Sinclair Broadcast Group CEO Chris Ripley said the company’s regional sports networks division has “ample liquidity” to keep operating and reaffirmed plans for a major streaming launch next spring, Deadline reports.
Speaking with analysts during the company’s third-quarter earnings call, Ripley said the company currently has direct-to-consumer streaming rights to four Major League Baseball teams. Sinclair is negotiating with additional teams and plans to roll out a streaming service by Opening Day in April. The move would represent a significant shift in the power dynamics in the world of pay-TV sports, a multi-billion-dollar sector disrupted by cord-cutting and streaming.

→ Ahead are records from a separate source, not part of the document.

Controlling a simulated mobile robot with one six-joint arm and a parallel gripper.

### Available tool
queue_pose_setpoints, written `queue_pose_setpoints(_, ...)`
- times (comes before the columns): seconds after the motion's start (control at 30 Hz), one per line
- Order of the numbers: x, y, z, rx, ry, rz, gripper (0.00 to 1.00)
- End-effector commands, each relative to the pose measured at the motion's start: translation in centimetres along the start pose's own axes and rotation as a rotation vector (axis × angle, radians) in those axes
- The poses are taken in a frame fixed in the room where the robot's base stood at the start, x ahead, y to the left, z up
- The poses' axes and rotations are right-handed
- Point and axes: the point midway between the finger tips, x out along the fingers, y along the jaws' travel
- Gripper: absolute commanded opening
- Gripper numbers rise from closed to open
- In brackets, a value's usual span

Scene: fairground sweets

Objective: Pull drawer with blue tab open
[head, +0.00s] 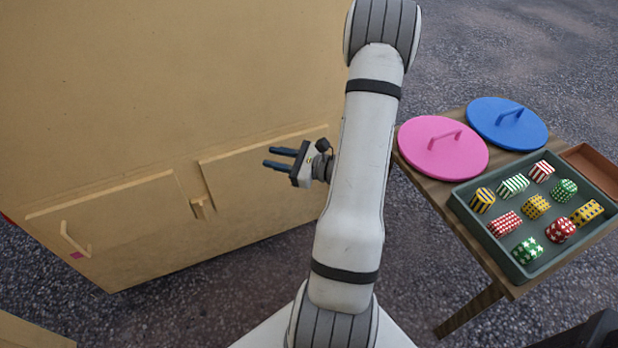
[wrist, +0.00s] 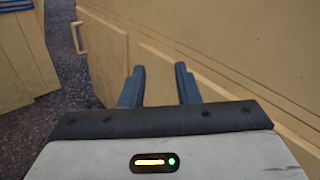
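The right drawer (head: 250,168) is partly covered by my gripper and arm. I see no blue tab or handle on it. My gripper (head: 269,157) is open and empty in front of the right drawer, fingers pointing left. In the wrist view its fingers (wrist: 160,75) are apart beside the cabinet face, with a handle (wrist: 80,37) farther off at upper left.
A table (head: 440,195) at right bears a pink lid (head: 442,147), a blue lid (head: 507,123) and a green tray (head: 520,272) of several patterned sweets. Asphalt (head: 180,300) in front of the cabinet is clear.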

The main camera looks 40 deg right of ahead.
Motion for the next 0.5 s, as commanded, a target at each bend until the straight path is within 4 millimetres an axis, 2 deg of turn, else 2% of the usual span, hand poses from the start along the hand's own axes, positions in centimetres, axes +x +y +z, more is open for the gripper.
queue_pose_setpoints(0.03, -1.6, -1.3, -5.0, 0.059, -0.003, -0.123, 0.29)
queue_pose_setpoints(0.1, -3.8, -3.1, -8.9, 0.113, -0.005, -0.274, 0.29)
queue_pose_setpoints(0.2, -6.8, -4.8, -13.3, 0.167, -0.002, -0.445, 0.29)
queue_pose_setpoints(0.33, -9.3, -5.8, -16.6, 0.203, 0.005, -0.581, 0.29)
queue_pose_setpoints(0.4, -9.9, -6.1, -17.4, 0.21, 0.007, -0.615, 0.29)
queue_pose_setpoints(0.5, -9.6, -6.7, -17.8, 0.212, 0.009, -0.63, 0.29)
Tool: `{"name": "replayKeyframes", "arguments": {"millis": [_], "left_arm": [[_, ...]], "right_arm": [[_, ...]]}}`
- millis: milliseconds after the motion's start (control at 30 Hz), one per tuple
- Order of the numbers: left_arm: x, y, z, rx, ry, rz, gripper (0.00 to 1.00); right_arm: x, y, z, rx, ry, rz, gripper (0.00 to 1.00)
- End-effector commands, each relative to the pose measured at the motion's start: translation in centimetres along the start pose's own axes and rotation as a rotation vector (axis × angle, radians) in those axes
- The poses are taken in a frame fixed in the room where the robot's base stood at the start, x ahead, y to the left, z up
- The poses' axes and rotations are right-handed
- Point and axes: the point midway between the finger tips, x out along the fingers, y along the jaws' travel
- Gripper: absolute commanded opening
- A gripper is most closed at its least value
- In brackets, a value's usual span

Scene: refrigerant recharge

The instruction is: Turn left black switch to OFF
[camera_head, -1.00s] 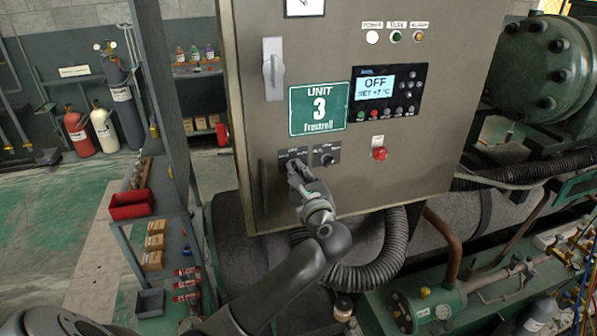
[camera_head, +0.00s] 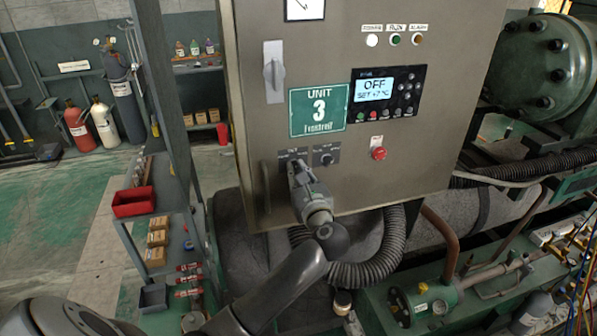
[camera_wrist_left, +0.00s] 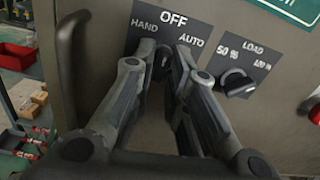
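The left black switch (camera_wrist_left: 163,64) is on the grey cabinet door, under a HAND / OFF / AUTO label. My left gripper (camera_wrist_left: 166,56) is at the switch, one fingertip on each side of its knob, and looks closed on it. The fingers hide most of the knob, so I cannot tell which way it points. In the head view my left gripper (camera_head: 296,173) reaches the door from below and covers this switch. My right gripper is in neither view.
A second black knob (camera_wrist_left: 236,83), labelled LOAD, sits close to the right of my fingers. A red button (camera_head: 378,153) is farther right. A door handle (camera_wrist_left: 68,65) stands out at left. The display (camera_head: 374,88) reads OFF. A black hose (camera_head: 375,270) curves below the cabinet.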

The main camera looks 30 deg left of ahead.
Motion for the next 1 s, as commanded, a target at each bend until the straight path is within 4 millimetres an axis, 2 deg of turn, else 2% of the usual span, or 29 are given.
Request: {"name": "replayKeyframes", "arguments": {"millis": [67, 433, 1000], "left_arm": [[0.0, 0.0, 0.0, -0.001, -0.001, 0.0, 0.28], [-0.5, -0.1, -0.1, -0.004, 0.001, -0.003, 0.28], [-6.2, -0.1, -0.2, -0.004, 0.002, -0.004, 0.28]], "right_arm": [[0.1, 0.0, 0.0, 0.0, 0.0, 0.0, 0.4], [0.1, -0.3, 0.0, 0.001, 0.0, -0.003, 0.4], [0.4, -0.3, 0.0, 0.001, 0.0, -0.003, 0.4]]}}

“We do think we have critical mass in terms of rights to launch a product, and that’s what we intend to do,” Ripley said. As to the financial condition of Sinclair’s Diamond Sports Group, which has been in talks with creditors and investors about its $8 billion debt load, the CEO said there is “ample liquidity at Diamond for the next 12 months, so we’re good there.” Sinclair’s “current expectation,” he continued, is that rights to 10 additional teams’ games will be added as part of broader carriage negotiations involving teams and Major League Baseball. The timeline is aggressive given that the 2022 season will start in less than five months.
He added that Sinclair expects to “get to the finish line with the NHL and NBA,” firming up rights to stream more than 30 teams’ games. Sinclair, like other pay-TV programmers, provides streaming rights to those who pay for a bundle subscription, but the transformative shift is expected to be when sports fans can view action via a separate package. ESPN, for example, remains primarily a feature of the pay-TV bundle, despite Disney’s aggressive moves in streaming.

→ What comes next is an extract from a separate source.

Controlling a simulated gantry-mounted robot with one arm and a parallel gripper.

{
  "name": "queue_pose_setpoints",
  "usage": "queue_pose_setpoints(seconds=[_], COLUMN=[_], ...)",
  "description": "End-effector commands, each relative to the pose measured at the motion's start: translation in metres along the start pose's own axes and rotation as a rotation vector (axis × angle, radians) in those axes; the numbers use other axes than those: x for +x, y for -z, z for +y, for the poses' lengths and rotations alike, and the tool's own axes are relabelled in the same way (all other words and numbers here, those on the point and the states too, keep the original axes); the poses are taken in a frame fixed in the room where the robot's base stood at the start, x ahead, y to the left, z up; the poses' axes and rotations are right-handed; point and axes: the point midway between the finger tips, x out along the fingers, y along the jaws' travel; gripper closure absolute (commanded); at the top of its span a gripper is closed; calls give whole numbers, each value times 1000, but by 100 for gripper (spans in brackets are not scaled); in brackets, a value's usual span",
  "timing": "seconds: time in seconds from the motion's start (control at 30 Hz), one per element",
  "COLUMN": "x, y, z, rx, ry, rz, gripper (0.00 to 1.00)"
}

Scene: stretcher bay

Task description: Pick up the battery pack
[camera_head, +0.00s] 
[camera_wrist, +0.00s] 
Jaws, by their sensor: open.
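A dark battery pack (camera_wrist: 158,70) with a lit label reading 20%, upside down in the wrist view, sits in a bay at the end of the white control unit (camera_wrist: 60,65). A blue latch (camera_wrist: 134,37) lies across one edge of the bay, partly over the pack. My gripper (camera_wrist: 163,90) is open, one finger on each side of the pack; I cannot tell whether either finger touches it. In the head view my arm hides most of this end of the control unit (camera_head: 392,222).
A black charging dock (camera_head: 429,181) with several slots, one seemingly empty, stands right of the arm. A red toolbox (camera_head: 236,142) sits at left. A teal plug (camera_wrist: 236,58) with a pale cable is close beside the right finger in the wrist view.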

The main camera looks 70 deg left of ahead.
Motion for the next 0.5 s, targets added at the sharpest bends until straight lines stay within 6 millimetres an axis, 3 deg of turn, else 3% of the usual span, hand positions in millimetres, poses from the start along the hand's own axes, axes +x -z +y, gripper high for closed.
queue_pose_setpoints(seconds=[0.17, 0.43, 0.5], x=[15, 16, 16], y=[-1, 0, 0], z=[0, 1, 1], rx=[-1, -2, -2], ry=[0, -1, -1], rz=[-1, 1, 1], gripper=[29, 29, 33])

Sinclair led a consortium of investors in the $10.6 billion acquisition of the 21 RSNs long operated by Fox and sold by Disney as part of its 2018 deal to acquire most of 21st Century Fox. The networks were renamed for Bally’s in a branding deal with the gaming company. While RSNs were a business phenomenon when they started out more than two decades ago and still generate considerable cash flow, linear ratings have suffered and more and more pay-TV operators have balked at steep carriage fees. The Bally’s networks have gone dark on several internet-delivered packages and have been at an impasse with Dish Network for the past two years.
MLB Commissioner Rob Manfred threw an inside fastball at Sinclair in an appearance last month at CAA’s World Congress of Sports, a conference in New York. Addressing talks for both linear and streaming broadcasts, he said, “We’ve been very clear with them from the beginning that we see both those sets of rights as extraordinarily valuable to baseball, and we’re not just going to throw them in to help Sinclair out.” Manfred also flagged the “excessive leverage” on Diamond, which he said “has produced headlines that are more negative” about baseball.

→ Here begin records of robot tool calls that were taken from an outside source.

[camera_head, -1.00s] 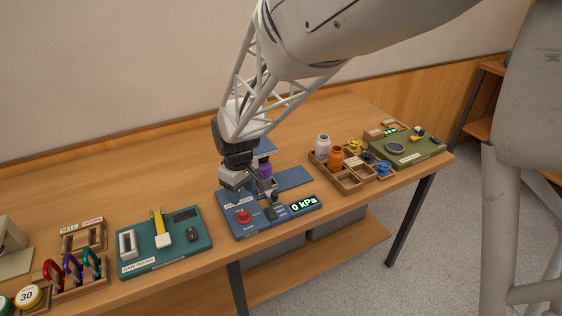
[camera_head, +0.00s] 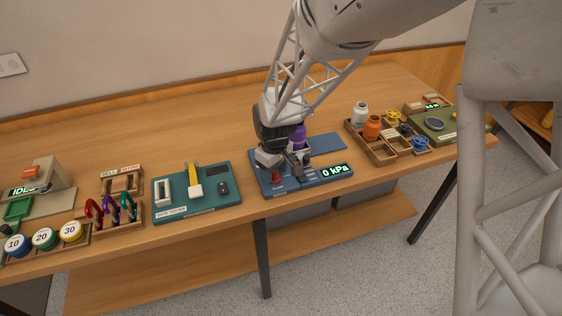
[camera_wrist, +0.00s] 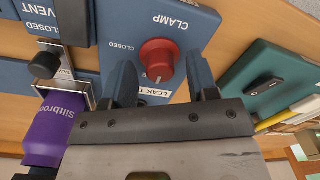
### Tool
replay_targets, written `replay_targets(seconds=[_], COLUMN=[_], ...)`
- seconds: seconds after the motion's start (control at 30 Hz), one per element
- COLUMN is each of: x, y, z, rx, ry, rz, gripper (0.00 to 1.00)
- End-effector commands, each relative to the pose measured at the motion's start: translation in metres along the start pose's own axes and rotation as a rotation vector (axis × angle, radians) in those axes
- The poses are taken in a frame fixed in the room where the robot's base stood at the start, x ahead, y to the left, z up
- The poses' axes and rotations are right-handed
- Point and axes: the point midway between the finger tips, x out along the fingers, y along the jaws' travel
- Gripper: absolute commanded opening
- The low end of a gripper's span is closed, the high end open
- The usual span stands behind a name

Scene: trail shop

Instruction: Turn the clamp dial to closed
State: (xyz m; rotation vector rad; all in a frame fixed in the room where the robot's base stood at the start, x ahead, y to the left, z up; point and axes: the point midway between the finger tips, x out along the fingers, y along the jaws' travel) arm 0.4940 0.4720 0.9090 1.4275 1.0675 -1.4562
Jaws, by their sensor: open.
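The red clamp dial (camera_wrist: 158,58) sits on a blue panel (camera_wrist: 190,22) marked CLAMP. Its pale pointer mark faces the lower edge of the wrist view. A CLOSED label lies to the dial's left there. My gripper (camera_wrist: 160,82) is open, its two dark fingers on either side of the dial in the wrist view, with no clear contact. In the head view the dial (camera_head: 276,176) shows at the panel's front left, with my gripper (camera_head: 287,170) close over it. The display (camera_head: 337,171) reads 0 kPa.
A purple bottle (camera_wrist: 55,125) stands beside a black knob (camera_wrist: 44,65) in a metal slot, left in the wrist view. The teal gate tester (camera_head: 205,204) lies left of the panel; a wooden tray (camera_head: 381,153) with bottles lies right. Bare table lies behind.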

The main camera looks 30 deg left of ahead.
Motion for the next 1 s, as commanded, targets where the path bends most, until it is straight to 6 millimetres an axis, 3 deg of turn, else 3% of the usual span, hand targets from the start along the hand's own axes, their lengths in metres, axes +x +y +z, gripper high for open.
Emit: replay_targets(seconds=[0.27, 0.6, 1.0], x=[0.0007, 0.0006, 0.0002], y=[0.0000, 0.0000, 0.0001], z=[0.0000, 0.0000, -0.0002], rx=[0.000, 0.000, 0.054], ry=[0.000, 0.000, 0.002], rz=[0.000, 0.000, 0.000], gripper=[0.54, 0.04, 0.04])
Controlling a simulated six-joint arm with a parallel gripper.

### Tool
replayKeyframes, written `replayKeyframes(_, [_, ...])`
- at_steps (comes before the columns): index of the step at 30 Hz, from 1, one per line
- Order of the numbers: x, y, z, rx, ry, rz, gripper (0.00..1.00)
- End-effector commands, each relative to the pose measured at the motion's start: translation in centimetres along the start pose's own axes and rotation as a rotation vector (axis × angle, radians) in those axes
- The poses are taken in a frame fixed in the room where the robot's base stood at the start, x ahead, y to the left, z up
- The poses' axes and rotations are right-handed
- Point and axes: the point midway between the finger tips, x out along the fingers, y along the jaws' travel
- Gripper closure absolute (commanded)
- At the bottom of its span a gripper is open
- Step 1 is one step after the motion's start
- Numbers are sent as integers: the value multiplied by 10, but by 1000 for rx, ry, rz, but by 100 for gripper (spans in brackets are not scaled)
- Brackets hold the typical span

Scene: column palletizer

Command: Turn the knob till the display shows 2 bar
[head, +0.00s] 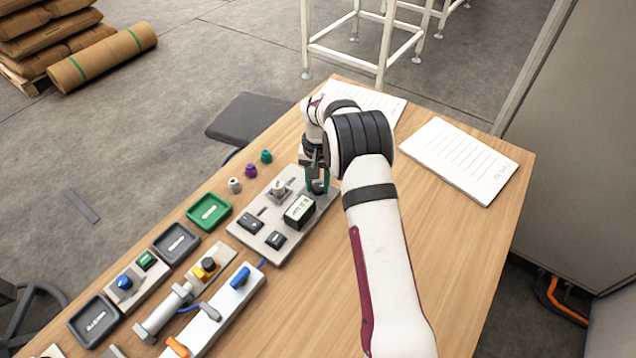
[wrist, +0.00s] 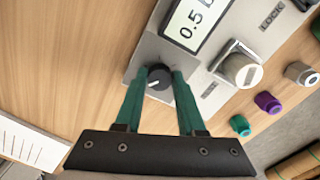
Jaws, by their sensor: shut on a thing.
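The black knob (wrist: 159,78) sits on a grey panel and carries a white pointer mark. My gripper (wrist: 159,84) is shut on it, with one green finger on each side. In the head view my gripper (head: 318,178) is at the panel's far right end and mostly hides the knob. The display (wrist: 190,26) on the same panel (head: 262,212) reads 0.5 in the wrist view. It also shows in the head view (head: 299,211), where its digits are too small to read surely.
A grey selector switch (wrist: 240,67) stands on the panel near the knob. Small green, purple and white caps (head: 250,171) stand beyond the panel. Trays, including a green one (head: 208,211), and other fixtures lie to the left. Paper sheets (head: 459,160) lie at the right.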

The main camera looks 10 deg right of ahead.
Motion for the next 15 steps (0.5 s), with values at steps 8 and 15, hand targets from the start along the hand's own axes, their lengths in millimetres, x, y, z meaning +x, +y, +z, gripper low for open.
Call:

In the quarter, Sinclair reported flat revenue of $1.535 billion, which fell short of Wall Street analysts’ consensus forecast. A loss of 75 cents a share exceeded expectations for a loss of 86 cents. In addition to Diamond, Sinclair operates the second-largest portfolio of local TV stations in the U.S. as well as various other digital and TV holdings.
Ad revenue dropped 11% compared with the same quarter in 2020, coming in at $446 million, with Sinclair blaming the drop on the absence of political revenues. Core advertising rose 11% to $434 million.